Semua hal di atas bisa dipenuhi oleh istri,
jika peran kepala sekolah yang menjadi tugas ayah berjalan maksimal. Sebagai
kepala sekolah ayah bertanggung jawab menyamankan sekolah. Artinya, ayah harus
mampu membahagiakan istri dan anak-anak. Sulit bagi istri membuat anak betah di
sisinya jika ia tak mendapatkan dukungan. Sehingga, menjadi mudah stress,
tertekan, hanyut dalam perasaannya sendiri, merasa lelah, bosan, dan lainnya.
Istri yang tak nyaman biasanya
gampang marah dan emosinya meledak-ledak.

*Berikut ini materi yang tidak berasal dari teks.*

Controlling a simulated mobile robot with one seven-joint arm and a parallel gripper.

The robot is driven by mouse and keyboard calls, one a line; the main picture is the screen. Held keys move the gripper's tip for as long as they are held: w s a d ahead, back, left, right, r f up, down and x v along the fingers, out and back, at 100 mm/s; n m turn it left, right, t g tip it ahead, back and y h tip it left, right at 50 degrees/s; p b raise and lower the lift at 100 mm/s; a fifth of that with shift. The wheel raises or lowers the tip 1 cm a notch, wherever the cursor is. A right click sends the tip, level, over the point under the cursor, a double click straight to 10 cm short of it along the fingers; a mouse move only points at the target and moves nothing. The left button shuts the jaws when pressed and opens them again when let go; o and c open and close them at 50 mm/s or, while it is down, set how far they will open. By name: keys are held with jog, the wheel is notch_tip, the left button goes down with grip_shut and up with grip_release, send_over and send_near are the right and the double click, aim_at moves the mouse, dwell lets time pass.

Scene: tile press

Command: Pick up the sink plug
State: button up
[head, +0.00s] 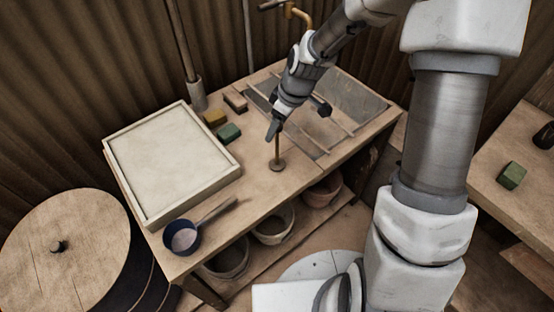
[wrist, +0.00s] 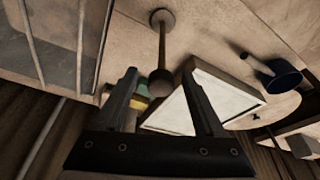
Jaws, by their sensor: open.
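The sink plug (head: 277,150) looks like a thin brown upright stem on a small round foot, standing on the wooden bench near its front edge, beside the sink. In the wrist view the plug (wrist: 162,45) shows its round foot at the top and a dark knob at its near end. My gripper (head: 272,133) is at the top of the stem, which it partly hides. In the wrist view my gripper (wrist: 160,78) is open, and the knob appears between its two fingers. I cannot tell whether either finger touches it.
The sink (head: 358,100) with rails across it lies right of the plug. A pale framed tray (head: 150,212), a blue pan (head: 183,237), green (head: 229,132) and yellow (head: 214,117) blocks lie left. Pots (head: 273,226) stand on the shelf below. A lidded barrel (head: 90,235) stands far left.

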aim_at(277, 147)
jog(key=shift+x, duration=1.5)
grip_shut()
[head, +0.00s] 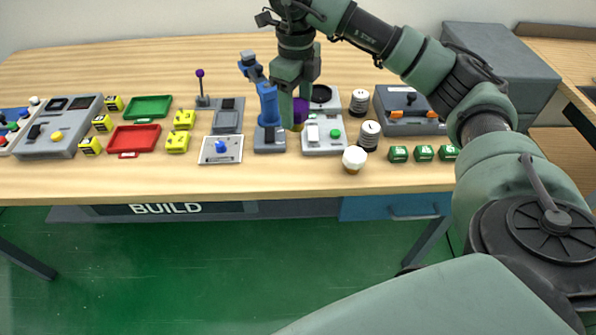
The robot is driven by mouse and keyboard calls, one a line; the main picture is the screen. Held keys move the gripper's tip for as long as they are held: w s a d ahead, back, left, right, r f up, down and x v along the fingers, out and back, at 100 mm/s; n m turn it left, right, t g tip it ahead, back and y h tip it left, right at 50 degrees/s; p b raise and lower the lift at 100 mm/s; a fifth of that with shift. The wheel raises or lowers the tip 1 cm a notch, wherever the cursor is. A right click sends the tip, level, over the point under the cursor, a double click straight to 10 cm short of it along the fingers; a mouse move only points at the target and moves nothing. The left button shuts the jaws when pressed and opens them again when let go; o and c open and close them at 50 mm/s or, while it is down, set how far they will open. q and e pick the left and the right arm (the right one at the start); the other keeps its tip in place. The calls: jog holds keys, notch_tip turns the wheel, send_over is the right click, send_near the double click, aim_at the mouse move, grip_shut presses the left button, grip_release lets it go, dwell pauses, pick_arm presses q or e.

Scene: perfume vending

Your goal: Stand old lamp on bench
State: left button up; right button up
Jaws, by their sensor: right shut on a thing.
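A purple lamp (301,111) with a yellowish base is at the tip of my right gripper (294,108). The gripper points down and is shut on the lamp, and a finger hides part of it. My left gripper is not in view.
A blue upright device (268,105) stands just left of the gripper. Dark cylinders (369,135) and green blocks (423,153) are to the right. Red (134,139) and green (148,108) trays lie left. Bare wood shows along the front edge.

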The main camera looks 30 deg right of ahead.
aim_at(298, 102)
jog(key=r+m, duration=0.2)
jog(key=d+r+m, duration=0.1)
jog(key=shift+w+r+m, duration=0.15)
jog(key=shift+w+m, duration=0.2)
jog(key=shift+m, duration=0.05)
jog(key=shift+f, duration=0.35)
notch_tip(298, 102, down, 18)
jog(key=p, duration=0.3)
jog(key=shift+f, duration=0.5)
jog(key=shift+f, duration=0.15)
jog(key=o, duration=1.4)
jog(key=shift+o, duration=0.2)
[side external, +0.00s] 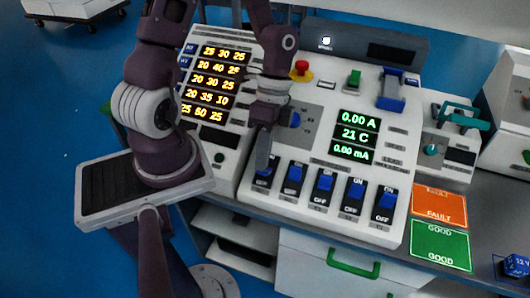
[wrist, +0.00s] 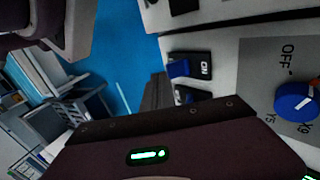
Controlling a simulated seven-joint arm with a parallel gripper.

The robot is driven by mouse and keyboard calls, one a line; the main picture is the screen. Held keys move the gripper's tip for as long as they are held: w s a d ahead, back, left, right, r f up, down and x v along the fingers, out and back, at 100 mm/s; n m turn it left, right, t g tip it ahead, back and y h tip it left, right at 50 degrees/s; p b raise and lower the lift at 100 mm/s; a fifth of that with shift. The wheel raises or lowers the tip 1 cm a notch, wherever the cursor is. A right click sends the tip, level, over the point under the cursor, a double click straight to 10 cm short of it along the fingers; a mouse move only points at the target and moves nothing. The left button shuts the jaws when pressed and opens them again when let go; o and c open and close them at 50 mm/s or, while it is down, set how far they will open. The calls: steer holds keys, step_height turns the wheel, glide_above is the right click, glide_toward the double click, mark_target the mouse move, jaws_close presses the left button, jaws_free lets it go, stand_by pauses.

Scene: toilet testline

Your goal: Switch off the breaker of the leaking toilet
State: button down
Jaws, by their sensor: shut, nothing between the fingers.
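A row of breakers with blue levers runs along the front of the white console (side external: 225,178) in the side view. Each has ON above and OFF below; the levers that show clearly, like the second from left (side external: 295,173) and the rightmost (side external: 387,199), sit toward ON. My gripper (side external: 263,170) is shut and empty, pointing down in front of the leftmost breaker (side external: 265,183) and partly covering it. I cannot tell whether it touches. In the wrist view, a breaker with a blue lever (wrist: 178,69) lies beyond my gripper body. I cannot make out a toilet.
A green display (side external: 355,137) reads 0.00 A, 21 C and 0.00 mA. A panel of orange number rows (side external: 213,85) stands left. A blue knob (wrist: 295,101), red button (side external: 302,68) and blue clamp (side external: 391,98) stick up. FAULT (side external: 439,204) and GOOD (side external: 441,246) plates lie right.

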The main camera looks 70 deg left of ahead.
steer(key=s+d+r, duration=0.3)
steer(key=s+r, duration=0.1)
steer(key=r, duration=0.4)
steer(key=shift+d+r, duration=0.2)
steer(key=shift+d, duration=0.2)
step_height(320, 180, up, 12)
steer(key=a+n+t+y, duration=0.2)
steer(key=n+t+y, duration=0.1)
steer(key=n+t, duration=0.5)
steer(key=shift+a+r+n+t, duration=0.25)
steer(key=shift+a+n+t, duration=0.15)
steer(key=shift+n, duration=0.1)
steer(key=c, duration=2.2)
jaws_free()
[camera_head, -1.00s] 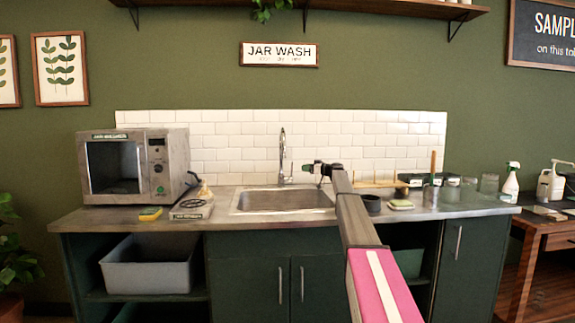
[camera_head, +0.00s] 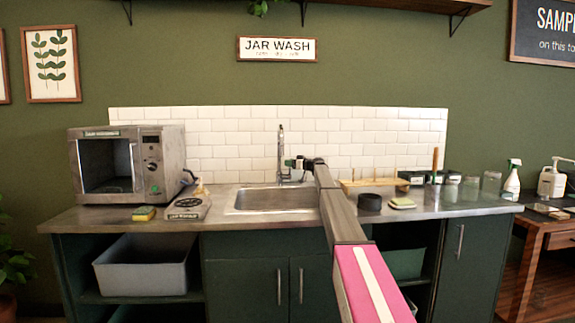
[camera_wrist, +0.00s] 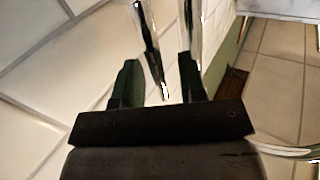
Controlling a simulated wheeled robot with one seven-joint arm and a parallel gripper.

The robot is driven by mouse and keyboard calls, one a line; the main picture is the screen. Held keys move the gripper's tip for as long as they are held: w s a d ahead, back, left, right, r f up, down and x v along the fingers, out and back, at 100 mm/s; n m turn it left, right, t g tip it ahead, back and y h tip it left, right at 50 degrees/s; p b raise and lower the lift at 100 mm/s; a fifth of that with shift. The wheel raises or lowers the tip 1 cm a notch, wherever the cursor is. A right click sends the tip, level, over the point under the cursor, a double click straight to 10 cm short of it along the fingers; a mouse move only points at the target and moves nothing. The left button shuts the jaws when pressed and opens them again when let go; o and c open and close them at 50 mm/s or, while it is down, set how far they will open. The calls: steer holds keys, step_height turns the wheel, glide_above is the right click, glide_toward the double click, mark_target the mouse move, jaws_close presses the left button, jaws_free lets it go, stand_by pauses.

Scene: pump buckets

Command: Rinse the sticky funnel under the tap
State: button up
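The chrome tap (camera_head: 281,152) stands upright behind the steel sink (camera_head: 272,209), against the white tile. My gripper (camera_head: 291,163) is at tap height, overlapping the right side of the tap in the head view. In the wrist view my gripper (camera_wrist: 158,82) has its two dark green fingers spread apart. Shiny chrome parts (camera_wrist: 148,40) run between and in front of the fingers, with a narrow tip in the gap. I cannot tell whether they touch a finger. I cannot make out the funnel for certain. A small yellowish item (camera_head: 199,188) sits by the scale.
Left of the sink are a scale (camera_head: 188,206), a sponge (camera_head: 144,213) and a microwave (camera_head: 128,165). Right of it are a dark round pot (camera_head: 370,202), a pale block (camera_head: 402,203), a wooden peg rack (camera_head: 372,183) and several jars. My arm crosses above the counter right of the sink.

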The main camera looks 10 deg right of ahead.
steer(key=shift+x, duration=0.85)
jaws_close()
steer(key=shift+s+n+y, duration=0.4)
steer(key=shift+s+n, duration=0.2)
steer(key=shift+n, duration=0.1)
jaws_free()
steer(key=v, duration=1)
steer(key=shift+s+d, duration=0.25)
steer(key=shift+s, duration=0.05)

Akibatnya, anak lebih betah nongkrong
di mall, warnet atau tempat hiburan lainnya. Malas pulang bertemu ibunya,
karena ibunya berubah menjadi sosok yang menyeramkan bagi jiwa anak. Inilah
gejala munculnya mother distrust di
kalangan anak-anak saat ini, akibat ibu yang tak lagi memberikan kenyamanan
bagi mereka.
Semua ini karena peran ayah sebagai
kepala sekolah hilang. Tanggung jawab
menciptakan suasana nyaman ada di tangan ayah. Bagaimana caranya? Ayah bisa
memulai pembenahan dengan memperhatikan kebutuhan batin sang istri. Pada
hakikatnya, istri bisa memberikan rasa nyaman pada anak-anak jika kebutuhan
batinnya terpenuhi. Karenanya, ayah harus memberikan ruang bagi istri untuk berbicara
mengeluarkan isi hati dan pikirannya. Sebuah penelitian menyebutkan, wanita
yang sehat jiwanya minimal mengeluarkan 20.000 kata per hari.
Istri yang jarang diajak bicara oleh suaminya,
bahasa tubuhnya tak menyenangkan. Menyusui anak resah, tak bisa mendengarkan
curhatan anak, tak sabar saat berbicara karena emosi tak terkontrol. Akibatnya,
anak mendapatkan “sampah emosi” ibunya. Anak pun memilih menjauh dari ibunya. Inilah petaka pertama
dalam pengasuhan anak, ketika ibu tak lagi dirindukan oleh buah hatinya.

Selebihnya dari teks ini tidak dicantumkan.